El papel de la Monarquía
Para presidir todo este entramado estaba el nuevo Jefe del Estado, Juan Carlos de Borbón, heredero designado por el dictador tras jurar su adhesión a los “principios fundamentales del Movimiento Nacional”, y heredero, también, al cabo de poco, cuando abdicase su padre, de la dinastía borbónica, que había demostrado a lo largo de la historia su “flexibilidad” para aferrarse al poder. Desde enrique IV, su primer rey en Francia, que ascendió como candidato a la corona apoyándose en los protestantes franceses, para luego convertirse al catolicismo declarando que “París bien vale una misa”, al infame Luis XVI, cuya traición a Francia cuando intentaba huir para unirse a los ejércitos que combatían contra ella le costó la cabeza. En España Felipe V entró como negador de los derechos de los pueblos (siguiendo a Carlos V) y asumió ese papel de “cambiacapas” su sucesor, el felón Fernando VII, que no dudó en conspirar contra su padre, pedirle perdón de manera humillante, volver a conspirar, abdicar en favor de Napoleón, negar la Constitución de 1812, jurar esa misma constitución y volver a negarla ejecutando a los que le habían hecho jurarla.

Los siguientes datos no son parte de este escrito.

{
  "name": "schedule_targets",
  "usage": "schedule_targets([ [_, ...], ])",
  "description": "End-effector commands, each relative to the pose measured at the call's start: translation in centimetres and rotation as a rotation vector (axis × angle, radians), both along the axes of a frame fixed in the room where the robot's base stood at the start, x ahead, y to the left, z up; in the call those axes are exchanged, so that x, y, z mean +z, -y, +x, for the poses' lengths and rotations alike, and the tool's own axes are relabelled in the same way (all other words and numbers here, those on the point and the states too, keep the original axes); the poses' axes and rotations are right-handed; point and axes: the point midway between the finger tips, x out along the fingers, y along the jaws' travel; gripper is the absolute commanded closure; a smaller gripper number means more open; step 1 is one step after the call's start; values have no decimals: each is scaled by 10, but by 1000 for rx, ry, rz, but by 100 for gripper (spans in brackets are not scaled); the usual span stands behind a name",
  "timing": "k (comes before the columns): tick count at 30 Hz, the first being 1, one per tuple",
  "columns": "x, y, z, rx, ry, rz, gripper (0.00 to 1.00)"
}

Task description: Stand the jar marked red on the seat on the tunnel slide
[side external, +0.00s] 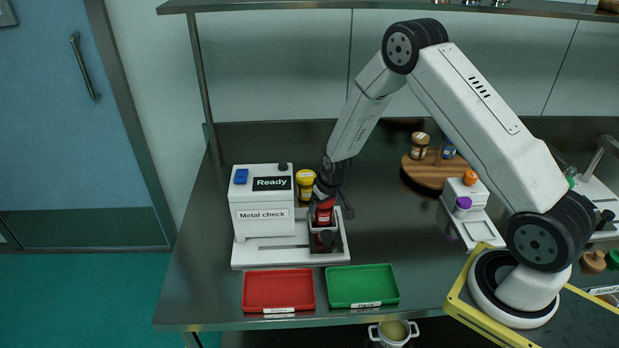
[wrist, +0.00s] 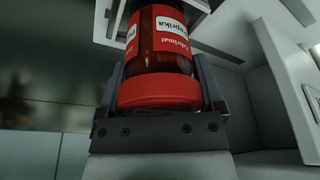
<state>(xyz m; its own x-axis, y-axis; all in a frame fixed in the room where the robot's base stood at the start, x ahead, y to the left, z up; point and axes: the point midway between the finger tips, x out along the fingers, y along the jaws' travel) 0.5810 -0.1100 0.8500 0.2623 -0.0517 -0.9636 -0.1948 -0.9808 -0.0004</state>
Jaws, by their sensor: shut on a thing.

Juan Carlos de Borbón no se quedó atrás. De acuerdo con Franco, fue educado en España por tutores designados por el dictador (a cuya cabeza estaba un tal Alfonso Armada, a quien luego se hizo condenar por el golpe del 23-F). Aceptó ser designado heredero por Franco pasando por encima de los derechos dinásticos de su propio padre. Presidió junto a Franco todo tipo de actos de apoyo al régimen, incluyendo, ya en septiembre de 1975, pocos días antes de la muerte del dictador, las concentraciones de apoyo al fusilamiento de los últimos luchadores antifranquistas.

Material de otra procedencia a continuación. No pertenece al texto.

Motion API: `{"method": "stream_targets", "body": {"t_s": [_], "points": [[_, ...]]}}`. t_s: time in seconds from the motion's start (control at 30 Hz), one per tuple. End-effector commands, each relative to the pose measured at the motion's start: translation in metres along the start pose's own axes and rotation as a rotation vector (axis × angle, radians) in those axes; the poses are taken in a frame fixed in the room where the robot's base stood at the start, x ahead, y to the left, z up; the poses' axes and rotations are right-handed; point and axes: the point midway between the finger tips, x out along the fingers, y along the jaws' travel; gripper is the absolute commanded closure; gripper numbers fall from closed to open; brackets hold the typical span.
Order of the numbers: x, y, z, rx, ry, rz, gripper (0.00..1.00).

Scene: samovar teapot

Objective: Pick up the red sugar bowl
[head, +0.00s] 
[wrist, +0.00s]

Para algunos sectores del “movimiento republicano” son los privilegios de la Monarquía los que justifican la necesidad de la república. Pero no es esa la cuestión. Por más privilegios que acumule la “Casa Real”, y por más corruptelas que mantenga, como el enriquecimiento no justificado del “rey emérito”, el hecho fundamental es que es la Monarquía quien ordena a todo el aparato de Estado. Como prueba, el brutal discurso de Felipe VI “el preparado” del 3 de octubre de 2017, en que llamaba a rebato a todo el aparato de Estado contra el pueblo de Cataluña y contra los republicanos catalanes, un mandato que hoy se traduce en el juicio en el Supremo y en las distintas resoluciones de ese tribunal contra los derechos de los parlamentarios republicanos presos. Vox le ha felicitado por ese discurso.
Las instituciones del Estado, contra los derechos y reivindicaciones
El capital financiero puede contar sin duda alguna con esos aparatos heredados del franquismo para la defensa de sus intereses. Como ha contado con la policía y la guardia civil para reprimir las movilizaciones obreras y populares, y con esas mismas policías, los fiscales y los jueces para perseguir a cientos de sindicalistas por organizar piquetes de huelga, en aplicación del artículo 315.3 del Código Penal (otra herencia del franquismo). Esos mismos policías que se dirigían a Cataluña a reprimir violentamente a ciudadanos que sólo querían votar, al grito de ¡a por ellos!
Del mismo modo, el aparato judicial ha avalado todas y cada una de las contrarreformas laborales y de derechos. Ha avalado los recortes de salarios y derechos laborales impuestos a los más de tres millones de empleados públicos, aunque supusieran pasar por encima de acuerdos con los sindicatos o de convenios colectivos. Ha organizado la persecución de músicos, humoristas y titiriteros por sus expresiones artísticas, así como la persecución a políticos acusados de “terrorismo”, aunque jamás hubieran puesto una bomba o pegado un tiro. Esos mismos jueces han protegido durante años a los maltratadores y violadores, negándose a defender a las mujeres, hasta que la movilización popular les ha obligado, poco a poco, a dar marcha atrás. Del mismo modo que han avalado, a la vez, el rescate de los banqueros con fondos públicos y el desahucio de miles de personas trabajadoras por no poder pagar sus deudas con esos mismos bancos. Como han impuesto el rescate a cuenta del Estado de autopistas que no eran rentables o de depósitos de gas que provocaban terremotos.
Hoy, no puede defenderse el derecho de huelga sin acabar con ese poder judicial franquista. No puede defenderse el derecho de los empleados públicos a la negociación colectiva sin acabar con la Constitución que se la niega (más abiertamente desde la incorporación del artículo 135). No pueden recuperarse los derechos arrasados por las contrarreformas laborales (entre ellos, el derecho a la libre negociación colectiva) sin acabar con las instituciones que han avalado todos esos recortes.
Las instituciones del Estado se han convertido en el baluarte contra el que chocan las exigencias de derechos laborales y sociales, de derechos democráticos, de libertad para los pueblos de todo el Estado. Esas instituciones se imponen por encima de la negociación colectiva o de los derechos de los electores o la soberanía de los parlamentos. Si algo demuestra lo ocurrido en los últimos años es que, con estas instituciones, todas las conquistas y derechos están en precario, y se enfrentan al régimen.
Hay que romper con la separación que pretenden imponernos entre defensa de las reivindicaciones obreras y populares y lucha por la república. Porque no habrá plena satisfacción de las reivindicaciones sin república ni va a haber república si ésta no la traen los trabajadores y los pueblos con su movilización, basada en sus reivindicaciones elementales.